What you should do
In the data below, find each line containing the string "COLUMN" and return it.

Data section
....................

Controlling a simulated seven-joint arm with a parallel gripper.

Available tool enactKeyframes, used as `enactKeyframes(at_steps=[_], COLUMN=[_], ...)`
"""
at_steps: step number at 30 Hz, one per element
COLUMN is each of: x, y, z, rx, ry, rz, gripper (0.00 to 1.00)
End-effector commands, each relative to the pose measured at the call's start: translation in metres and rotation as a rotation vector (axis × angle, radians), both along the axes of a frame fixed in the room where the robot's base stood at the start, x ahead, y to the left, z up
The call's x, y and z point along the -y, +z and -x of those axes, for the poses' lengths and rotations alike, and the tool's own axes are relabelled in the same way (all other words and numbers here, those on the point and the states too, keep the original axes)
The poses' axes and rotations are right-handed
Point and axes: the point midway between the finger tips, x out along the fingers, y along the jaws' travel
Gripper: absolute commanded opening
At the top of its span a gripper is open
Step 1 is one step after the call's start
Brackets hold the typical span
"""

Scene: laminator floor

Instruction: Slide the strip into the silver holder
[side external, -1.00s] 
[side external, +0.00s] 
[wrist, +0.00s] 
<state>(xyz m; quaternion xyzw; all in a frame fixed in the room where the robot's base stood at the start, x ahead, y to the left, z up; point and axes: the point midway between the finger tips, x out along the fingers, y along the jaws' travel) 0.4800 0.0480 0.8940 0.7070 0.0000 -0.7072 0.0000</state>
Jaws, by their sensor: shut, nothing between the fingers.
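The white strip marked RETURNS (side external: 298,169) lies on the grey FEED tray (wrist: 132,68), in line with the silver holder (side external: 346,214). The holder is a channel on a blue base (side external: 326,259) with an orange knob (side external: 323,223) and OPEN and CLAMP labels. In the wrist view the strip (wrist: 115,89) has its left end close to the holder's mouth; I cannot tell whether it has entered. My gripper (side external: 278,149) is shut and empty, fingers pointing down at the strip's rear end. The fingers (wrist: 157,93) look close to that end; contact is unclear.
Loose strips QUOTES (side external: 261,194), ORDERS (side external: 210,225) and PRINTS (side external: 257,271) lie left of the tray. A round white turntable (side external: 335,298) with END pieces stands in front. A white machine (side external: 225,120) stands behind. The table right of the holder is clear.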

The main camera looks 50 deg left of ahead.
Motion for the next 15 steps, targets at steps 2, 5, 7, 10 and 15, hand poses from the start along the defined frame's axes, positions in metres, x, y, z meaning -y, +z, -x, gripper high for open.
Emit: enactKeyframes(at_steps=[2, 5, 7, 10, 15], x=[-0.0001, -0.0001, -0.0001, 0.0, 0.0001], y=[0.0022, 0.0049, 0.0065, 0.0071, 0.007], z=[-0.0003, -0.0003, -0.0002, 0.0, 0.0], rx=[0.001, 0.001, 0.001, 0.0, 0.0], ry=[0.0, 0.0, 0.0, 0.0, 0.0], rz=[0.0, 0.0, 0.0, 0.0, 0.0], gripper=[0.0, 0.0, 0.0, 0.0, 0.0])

....................

Result of the exercise
Available tool enactKeyframes, used as `enactKeyframes(at_steps=[_], COLUMN=[_], ...)`
COLUMN is each of: x, y, z, rx, ry, rz, gripper (0.00 to 1.00)

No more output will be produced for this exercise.